**Data lines:**
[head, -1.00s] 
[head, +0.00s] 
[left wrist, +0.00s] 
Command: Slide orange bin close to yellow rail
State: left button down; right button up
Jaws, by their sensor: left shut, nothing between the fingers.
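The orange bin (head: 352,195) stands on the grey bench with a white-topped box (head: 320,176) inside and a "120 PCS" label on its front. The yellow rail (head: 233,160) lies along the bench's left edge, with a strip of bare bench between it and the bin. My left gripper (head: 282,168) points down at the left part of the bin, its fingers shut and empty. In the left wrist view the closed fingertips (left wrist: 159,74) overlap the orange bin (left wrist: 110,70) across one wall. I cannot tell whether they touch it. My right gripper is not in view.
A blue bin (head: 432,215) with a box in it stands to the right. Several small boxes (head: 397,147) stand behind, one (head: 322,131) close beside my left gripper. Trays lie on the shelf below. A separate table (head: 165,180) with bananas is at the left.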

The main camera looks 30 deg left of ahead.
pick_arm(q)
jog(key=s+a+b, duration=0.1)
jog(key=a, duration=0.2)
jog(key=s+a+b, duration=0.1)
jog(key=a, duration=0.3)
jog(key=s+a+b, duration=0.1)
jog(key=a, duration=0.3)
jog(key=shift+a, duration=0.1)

**Problem details:** Output all of the data above without any alteration.

**Complete output:**
[head, -1.00s] 
[head, +0.00s] 
[left wrist, +0.00s] 
Command: Slide orange bin close to yellow rail
State: left button down; right button up
Jaws, by their sensor: left shut, nothing between the fingers.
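The orange bin (head: 352,195) stands on the grey bench with a white-topped box (head: 320,176) inside and a "120 PCS" label on its front. The yellow rail (head: 233,160) lies along the bench's left edge, with a strip of bare bench between it and the bin. My left gripper (head: 282,168) points down at the left part of the bin, its fingers shut and empty. In the left wrist view the closed fingertips (left wrist: 159,74) overlap the orange bin (left wrist: 110,70) across one wall. I cannot tell whether they touch it. My right gripper is not in view.
A blue bin (head: 432,215) with a box in it stands to the right. Several small boxes (head: 397,147) stand behind, one (head: 322,131) close beside my left gripper. Trays lie on the shelf below. A separate table (head: 165,180) with bananas is at the left.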

The main camera looks 30 deg left of ahead.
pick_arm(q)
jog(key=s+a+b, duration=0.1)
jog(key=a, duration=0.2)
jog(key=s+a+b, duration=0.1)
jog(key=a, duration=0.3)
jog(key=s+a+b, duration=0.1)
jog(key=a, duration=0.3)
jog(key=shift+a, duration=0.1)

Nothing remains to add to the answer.